Balluta Buildings is one of the first large apartment blocks in Sliema. Built in the late 1920s, today it is one of the finest Art Nouveau buildings in Malta. Apartments were already in demand back then.
The photo shows Balluta when this block was still going up, with only the lower floors constructed so far. On the left are a row of small houses on either side of the church, which remain relatively intact today.
Behind the houses and church lies the Carmelite convent with its gardens, which is also still there. A developer recently tried to build a supermarket and offices in the convent grounds. Hundreds of residents signed a petition and objected. The permit was refused initially but it is now under appeal and therefore the threat is still real and present.

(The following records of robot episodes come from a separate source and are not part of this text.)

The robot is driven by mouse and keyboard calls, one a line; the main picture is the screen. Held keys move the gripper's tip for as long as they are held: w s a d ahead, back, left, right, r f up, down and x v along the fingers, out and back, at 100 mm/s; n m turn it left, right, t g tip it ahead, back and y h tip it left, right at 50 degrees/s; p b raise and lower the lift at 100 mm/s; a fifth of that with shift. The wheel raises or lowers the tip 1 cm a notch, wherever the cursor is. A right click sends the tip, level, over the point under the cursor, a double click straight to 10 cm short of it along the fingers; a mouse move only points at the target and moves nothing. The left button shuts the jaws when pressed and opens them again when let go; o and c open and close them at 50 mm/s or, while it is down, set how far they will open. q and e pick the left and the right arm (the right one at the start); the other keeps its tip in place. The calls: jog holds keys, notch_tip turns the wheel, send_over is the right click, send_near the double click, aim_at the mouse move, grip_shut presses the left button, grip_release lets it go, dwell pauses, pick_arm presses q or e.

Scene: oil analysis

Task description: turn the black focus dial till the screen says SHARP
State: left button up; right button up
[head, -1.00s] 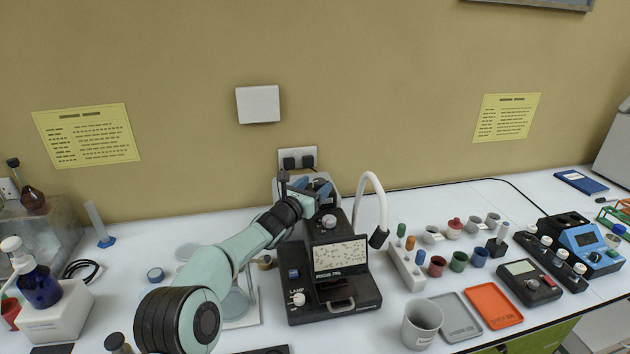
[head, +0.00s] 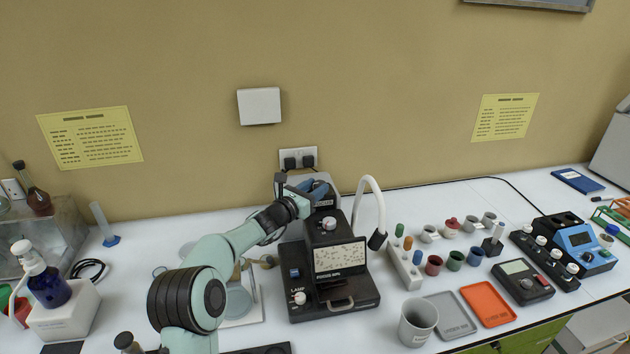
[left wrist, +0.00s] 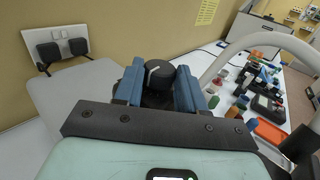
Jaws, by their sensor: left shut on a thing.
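The black focus dial (left wrist: 158,72) shows in the left wrist view between the blue fingers of my left gripper (left wrist: 158,88), which is shut on it. In the head view my left gripper (head: 308,187) is behind the top of the black viewer, and its wrist hides the dial. The viewer's screen (head: 340,257) shows a speckled picture. Below it is a FOCUS line with a small reading too blurred to read surely. My right gripper is not in view.
A white lamp knob (head: 299,298) is on the viewer's front left. A white gooseneck lamp (head: 371,190) arches close on its right. A rack of coloured pegs (head: 404,268), a grey cup (head: 417,323) and trays stand farther right.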

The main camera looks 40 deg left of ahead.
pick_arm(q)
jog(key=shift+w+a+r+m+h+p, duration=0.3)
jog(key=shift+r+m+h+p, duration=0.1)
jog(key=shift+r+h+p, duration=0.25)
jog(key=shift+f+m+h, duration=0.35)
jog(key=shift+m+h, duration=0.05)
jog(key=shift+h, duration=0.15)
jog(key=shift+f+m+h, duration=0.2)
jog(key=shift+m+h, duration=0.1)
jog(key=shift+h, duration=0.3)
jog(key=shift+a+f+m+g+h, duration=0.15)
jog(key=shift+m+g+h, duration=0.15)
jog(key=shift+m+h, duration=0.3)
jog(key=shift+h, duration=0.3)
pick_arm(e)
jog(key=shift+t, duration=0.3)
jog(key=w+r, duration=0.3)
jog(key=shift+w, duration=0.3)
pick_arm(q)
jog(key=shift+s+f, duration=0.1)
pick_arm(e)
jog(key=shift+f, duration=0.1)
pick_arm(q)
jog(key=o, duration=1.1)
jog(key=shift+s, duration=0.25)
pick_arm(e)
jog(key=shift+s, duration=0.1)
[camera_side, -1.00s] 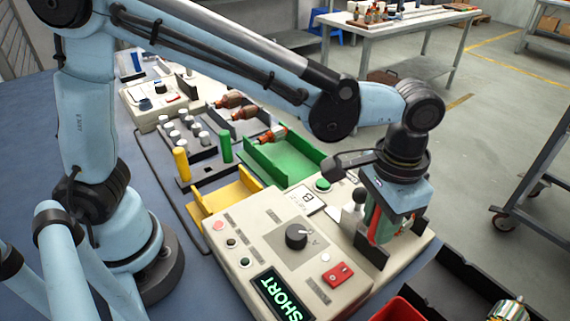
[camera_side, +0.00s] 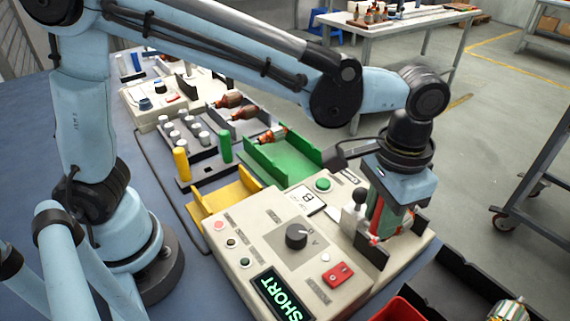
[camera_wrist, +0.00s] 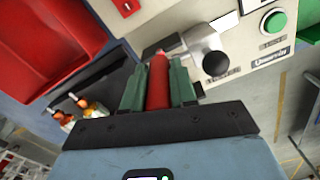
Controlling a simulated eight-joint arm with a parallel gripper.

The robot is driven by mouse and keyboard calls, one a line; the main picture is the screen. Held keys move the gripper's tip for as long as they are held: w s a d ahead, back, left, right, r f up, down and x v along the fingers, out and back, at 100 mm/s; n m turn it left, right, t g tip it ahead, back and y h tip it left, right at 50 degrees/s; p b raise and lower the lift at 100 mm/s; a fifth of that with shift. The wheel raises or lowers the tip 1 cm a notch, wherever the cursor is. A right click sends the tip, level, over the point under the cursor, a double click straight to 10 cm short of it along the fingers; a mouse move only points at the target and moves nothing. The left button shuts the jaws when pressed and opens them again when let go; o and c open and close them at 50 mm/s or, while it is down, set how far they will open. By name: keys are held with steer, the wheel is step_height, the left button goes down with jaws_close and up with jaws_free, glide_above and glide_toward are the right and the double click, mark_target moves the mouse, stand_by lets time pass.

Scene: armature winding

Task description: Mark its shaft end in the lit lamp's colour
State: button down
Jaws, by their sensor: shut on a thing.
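My gripper (camera_wrist: 158,85) is shut on a red marker (camera_wrist: 158,78), held between its green fingers. In the side view my gripper (camera_side: 386,228) is low over the dark cradle at the right end of the tester (camera_side: 270,222). The display (camera_side: 279,295) reads SHORT. Of the small lamps, the pinkish-red lamp (camera_side: 219,225) looks lit and the other two look dark.
A yellow marker (camera_side: 181,164) and a green marker (camera_side: 225,146) stand in the rack. Yellow (camera_side: 215,200) and green (camera_side: 290,160) trays lie behind the tester. A black-knobbed lever (camera_wrist: 208,58) stands close beside the gripper. A red bin (camera_side: 400,309) is in front.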

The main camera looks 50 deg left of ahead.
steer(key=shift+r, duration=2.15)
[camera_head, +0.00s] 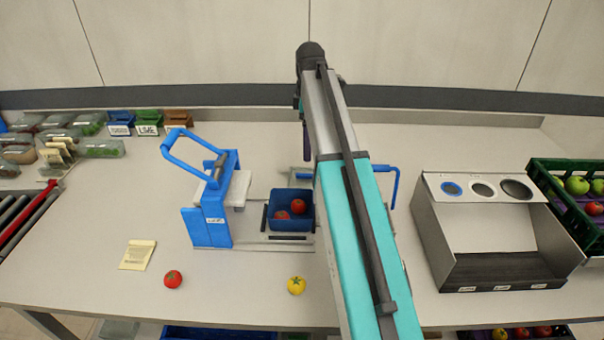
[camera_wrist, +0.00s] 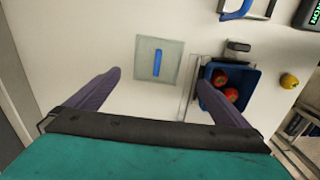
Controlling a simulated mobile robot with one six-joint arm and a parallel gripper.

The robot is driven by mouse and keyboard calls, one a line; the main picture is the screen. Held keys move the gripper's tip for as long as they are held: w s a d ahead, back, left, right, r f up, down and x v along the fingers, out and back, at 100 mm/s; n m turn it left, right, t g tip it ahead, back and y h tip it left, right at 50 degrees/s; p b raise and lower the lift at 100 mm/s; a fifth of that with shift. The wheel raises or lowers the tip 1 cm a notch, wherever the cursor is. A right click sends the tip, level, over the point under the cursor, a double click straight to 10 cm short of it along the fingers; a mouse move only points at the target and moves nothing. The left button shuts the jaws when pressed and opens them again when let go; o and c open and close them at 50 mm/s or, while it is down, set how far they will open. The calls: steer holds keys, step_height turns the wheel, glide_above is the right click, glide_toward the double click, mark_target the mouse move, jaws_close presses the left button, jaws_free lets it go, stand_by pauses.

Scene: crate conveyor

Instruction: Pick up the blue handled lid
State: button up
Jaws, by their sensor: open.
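The lid (camera_wrist: 172,76) is a flat, greyish square plate with a blue bar handle (camera_wrist: 158,62) on top. In the wrist view it lies on the pale table, just beyond the gap between my fingertips. In the head view the lid (camera_head: 299,180) shows only in part behind the blue tray; my arm hides the rest. My gripper (camera_wrist: 159,78) is open and empty, its two purple fingers apart on either side of the line to the handle. In the head view only one purple finger shows beside the arm.
The blue tray (camera_head: 277,210) with red tomatoes stands in a fixture beside the lid. A blue-handled device (camera_head: 208,222) stands left of it. A yellow tomato (camera_head: 297,285) and a red tomato (camera_head: 173,279) lie near the front edge. A grey sorting box (camera_head: 431,232) stands at right.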

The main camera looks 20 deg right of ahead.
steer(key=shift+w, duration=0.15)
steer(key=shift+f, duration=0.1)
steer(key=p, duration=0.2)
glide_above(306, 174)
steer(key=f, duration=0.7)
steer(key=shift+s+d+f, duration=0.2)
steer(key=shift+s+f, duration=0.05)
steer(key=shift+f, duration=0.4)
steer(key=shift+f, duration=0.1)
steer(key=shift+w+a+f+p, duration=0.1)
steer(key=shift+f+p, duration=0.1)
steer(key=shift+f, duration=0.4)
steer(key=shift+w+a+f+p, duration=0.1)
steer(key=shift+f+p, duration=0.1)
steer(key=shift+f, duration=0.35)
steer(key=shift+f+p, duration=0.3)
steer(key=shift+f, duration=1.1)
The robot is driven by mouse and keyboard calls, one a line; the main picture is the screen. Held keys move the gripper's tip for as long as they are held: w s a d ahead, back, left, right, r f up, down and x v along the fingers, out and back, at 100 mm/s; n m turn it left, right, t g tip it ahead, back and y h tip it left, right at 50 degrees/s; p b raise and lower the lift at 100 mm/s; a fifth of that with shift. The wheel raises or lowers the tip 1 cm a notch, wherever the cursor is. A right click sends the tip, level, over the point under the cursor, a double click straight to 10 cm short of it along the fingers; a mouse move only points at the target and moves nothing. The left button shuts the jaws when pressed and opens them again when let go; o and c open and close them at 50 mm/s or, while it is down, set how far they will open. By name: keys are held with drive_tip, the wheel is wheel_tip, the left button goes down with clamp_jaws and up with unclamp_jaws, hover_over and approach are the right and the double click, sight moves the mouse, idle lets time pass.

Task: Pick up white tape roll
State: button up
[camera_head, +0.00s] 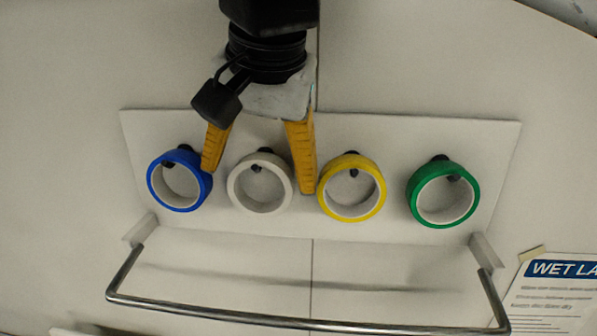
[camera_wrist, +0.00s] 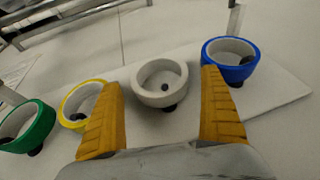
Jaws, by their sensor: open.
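The white tape roll (camera_head: 238,194) hangs on a dark peg on a white board, second from the left in the head view. It also shows in the wrist view (camera_wrist: 160,98), between and beyond my fingers. My gripper (camera_head: 256,180) is open, with one yellow finger on each side of the white roll. The left finger overlaps the edge of the blue roll in the head view, and the right finger is close to the yellow roll. I cannot tell whether the fingers touch any roll.
A blue roll (camera_head: 152,182) hangs left of the white one. A yellow roll (camera_head: 352,216) and a green roll (camera_head: 446,222) hang to its right. The white board (camera_head: 300,225) carries them. A metal bar (camera_head: 300,322) runs below. A printed sign (camera_head: 556,298) is at lower right.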

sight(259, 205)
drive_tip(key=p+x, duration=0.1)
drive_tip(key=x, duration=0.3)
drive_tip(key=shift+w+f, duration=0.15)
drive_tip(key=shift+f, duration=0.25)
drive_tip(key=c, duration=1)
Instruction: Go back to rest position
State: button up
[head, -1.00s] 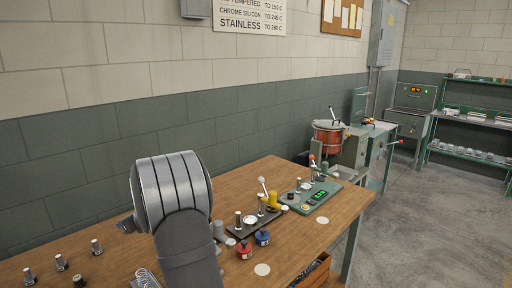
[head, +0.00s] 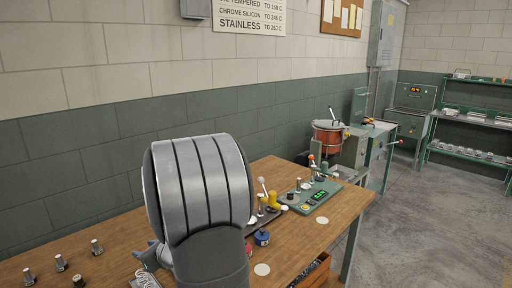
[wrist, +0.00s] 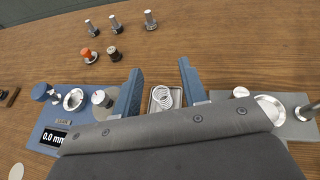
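My gripper (wrist: 160,85) shows in the wrist view as two blue fingers spread well apart, with nothing held between them. Beyond the gap, a coiled spring (wrist: 163,97) lies in a small light tray (wrist: 152,110) on the wooden bench. In the head view my grey arm covers the middle front of the bench. A bit of blue finger (head: 149,254) shows at its left, and the fingertips are mostly hidden there.
The wooden bench (head: 338,202) holds a blue gauge (wrist: 47,138) reading 0.0 mm, a grey plate (wrist: 295,125) with a dish and post, and several small metal posts (wrist: 115,22). The air above is clear.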

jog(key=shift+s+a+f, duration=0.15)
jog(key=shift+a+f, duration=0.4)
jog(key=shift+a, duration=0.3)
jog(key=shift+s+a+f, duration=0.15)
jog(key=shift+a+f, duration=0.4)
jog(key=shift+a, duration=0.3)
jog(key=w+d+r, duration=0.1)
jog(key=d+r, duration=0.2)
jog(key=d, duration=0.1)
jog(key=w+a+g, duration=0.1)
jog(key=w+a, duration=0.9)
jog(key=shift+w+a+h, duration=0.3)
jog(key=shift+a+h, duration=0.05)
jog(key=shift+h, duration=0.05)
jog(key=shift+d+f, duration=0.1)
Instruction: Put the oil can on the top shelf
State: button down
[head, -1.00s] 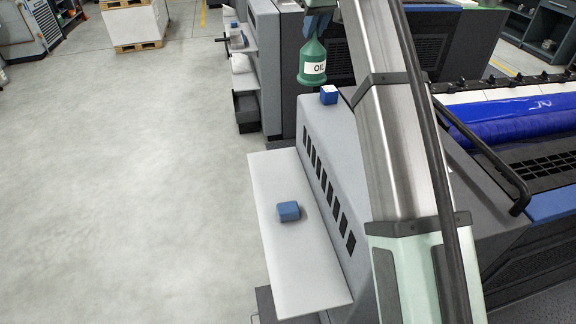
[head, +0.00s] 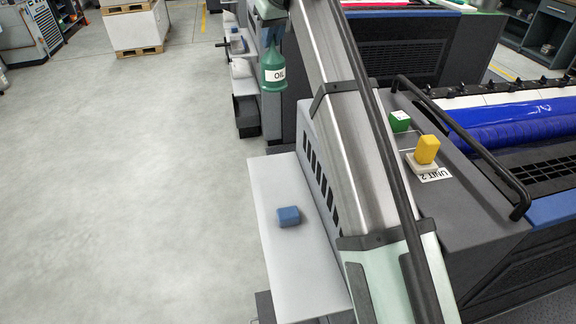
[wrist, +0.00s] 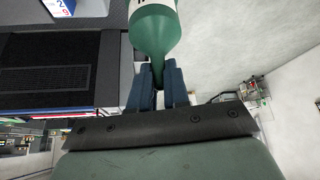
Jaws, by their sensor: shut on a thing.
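The green oil can (head: 274,76), with a white OIL label, hangs below my gripper (head: 268,46) in the head view. My gripper is shut on its narrow upper part, and the can is in the air left of the grey ink unit. In the wrist view the can (wrist: 154,30) tapers to a thin neck between the blue fingers of my gripper (wrist: 158,82). A stack of small shelves (head: 243,84) stands on the far unit's side, behind and left of the can. I cannot tell for sure whether its top level is the top shelf.
A white side ledge (head: 300,270) holds a blue block (head: 289,216). The floor at left is clear.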

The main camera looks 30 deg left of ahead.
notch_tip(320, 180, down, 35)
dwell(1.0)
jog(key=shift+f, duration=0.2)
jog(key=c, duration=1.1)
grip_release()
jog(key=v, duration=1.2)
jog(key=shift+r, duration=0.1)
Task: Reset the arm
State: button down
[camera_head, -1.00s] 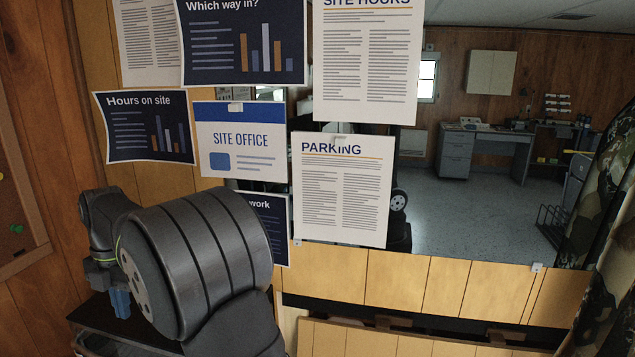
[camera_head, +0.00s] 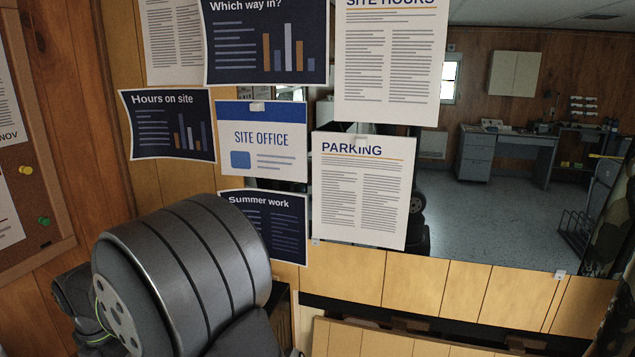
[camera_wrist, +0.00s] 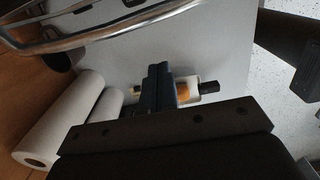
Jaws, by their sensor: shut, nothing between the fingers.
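My arm (camera_head: 185,270) fills the lower left of the head view, with its large dark joint in front of the papered wall. My gripper is hidden in that view. In the wrist view my gripper (camera_wrist: 159,88) shows as dark blue fingers closed together, with nothing held. Past the fingers is a small item with an orange middle (camera_wrist: 184,92) and a black end (camera_wrist: 209,88); the fingers partly cover it. It lies on a pale grey surface (camera_wrist: 215,45), and I cannot tell how far the fingertips are from it.
White rolls (camera_wrist: 62,120) lie left of my gripper. A curved metal rail or rim (camera_wrist: 110,30) crosses the top of the wrist view. In the head view, posters, including one marked PARKING (camera_head: 362,190), cover part of a mirror-like panel (camera_head: 480,225). A corkboard (camera_head: 40,190) is at left.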

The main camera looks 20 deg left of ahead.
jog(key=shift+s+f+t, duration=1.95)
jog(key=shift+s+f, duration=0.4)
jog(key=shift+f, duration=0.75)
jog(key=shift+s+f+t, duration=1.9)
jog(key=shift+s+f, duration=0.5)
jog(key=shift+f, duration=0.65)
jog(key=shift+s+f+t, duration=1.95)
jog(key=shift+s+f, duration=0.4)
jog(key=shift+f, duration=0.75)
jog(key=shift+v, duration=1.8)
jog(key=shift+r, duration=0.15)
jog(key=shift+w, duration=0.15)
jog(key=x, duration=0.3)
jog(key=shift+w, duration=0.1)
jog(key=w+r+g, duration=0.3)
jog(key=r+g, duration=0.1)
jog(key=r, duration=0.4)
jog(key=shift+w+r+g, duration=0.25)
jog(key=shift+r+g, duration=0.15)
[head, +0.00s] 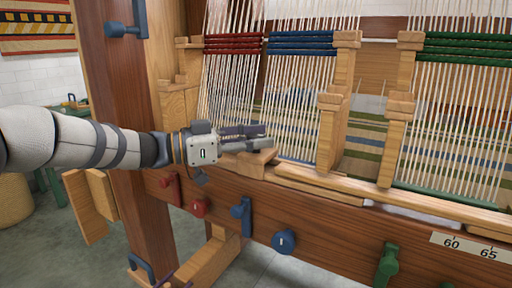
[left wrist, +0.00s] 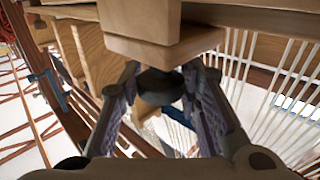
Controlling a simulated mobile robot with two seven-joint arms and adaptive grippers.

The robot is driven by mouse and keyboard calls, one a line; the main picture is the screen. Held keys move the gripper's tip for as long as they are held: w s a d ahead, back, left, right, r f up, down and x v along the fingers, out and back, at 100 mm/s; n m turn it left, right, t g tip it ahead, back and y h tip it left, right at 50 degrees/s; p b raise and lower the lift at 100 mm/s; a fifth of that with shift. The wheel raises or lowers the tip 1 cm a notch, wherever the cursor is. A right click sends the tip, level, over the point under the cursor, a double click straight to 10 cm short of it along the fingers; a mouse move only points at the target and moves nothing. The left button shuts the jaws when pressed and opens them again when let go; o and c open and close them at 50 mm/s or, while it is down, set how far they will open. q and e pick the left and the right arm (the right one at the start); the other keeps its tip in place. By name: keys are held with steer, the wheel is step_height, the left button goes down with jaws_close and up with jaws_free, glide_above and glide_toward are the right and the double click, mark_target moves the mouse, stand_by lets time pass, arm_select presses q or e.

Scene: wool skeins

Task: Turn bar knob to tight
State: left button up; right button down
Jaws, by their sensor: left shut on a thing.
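My left gripper (head: 266,137) reaches in from the left, just above the front beam of the loom. It also shows in the left wrist view (left wrist: 160,88), with one finger on each side of a dark rounded knob (left wrist: 158,84), and is shut on it. The knob sits against a pale wooden block (left wrist: 165,45). In the head view the fingers hide the knob, and a wooden block (head: 250,161) shows just below them. I cannot read the knob's setting, and no tight mark can be made out. My right gripper is not in view.
The front beam (head: 335,228) carries a red knob (head: 199,207), a round blue knob (head: 284,241), a blue lever (head: 241,214) and a green lever (head: 387,265). Taut warp threads (head: 300,105) and wooden posts (head: 331,135) stand close behind and right of the gripper. A thick upright (head: 118,85) stands behind my arm.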

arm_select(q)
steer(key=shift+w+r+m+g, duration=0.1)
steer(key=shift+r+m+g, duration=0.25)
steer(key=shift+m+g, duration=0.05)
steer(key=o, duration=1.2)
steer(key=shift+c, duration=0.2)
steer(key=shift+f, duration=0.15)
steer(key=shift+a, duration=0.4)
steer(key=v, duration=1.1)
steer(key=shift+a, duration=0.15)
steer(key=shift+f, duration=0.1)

Now I have heard that the back of the old Jesuit school, St Ignatius College (visible in the photo up the hill behind the rising Balluta Buildings) is also under threat. A developer has plans to build something at the back of the college, on the site which is today ‘St Ignatius Villa’. I know this building well as I live in the area.
Unfortunately, only the front of the college is protected, but the old back part of the block (as seen in the photo), was not scheduled. This was a mistake. The entire old block merits scheduling.
These are among the earliest buildings of Balluta, as can readily be seen in the image. The argument that Sliema is already full of flats so why not build more is nonsense. If anything, this makes what remains even more precious.
Where are the heritage authorities? I hope they will stand up and do their duty to protect the little of old Sliema that is left. These are not just any buildings – they have a special place in the development of the neighbouring seaside town of St Julian’s in the nineteenth century. Construct new buildings elsewhere by all means, but not on this site.
The heritage value of old buildings is not only due to their architectural merits but is also linked to cultural history. This college above was founded by a group of English Jesuits in the late nineteenth century. Old College Street and St Ignatius Junction nearby, get their names from this college.
St Ignatius College closed in 1907 and was the precursor to the Jesuit St Aloysius College in Birkirkara which opened that year. Apparently, most of the furniture from the old college in St Julian’s, including the statue of the College Madonna, were taken to the new St Aloysius College.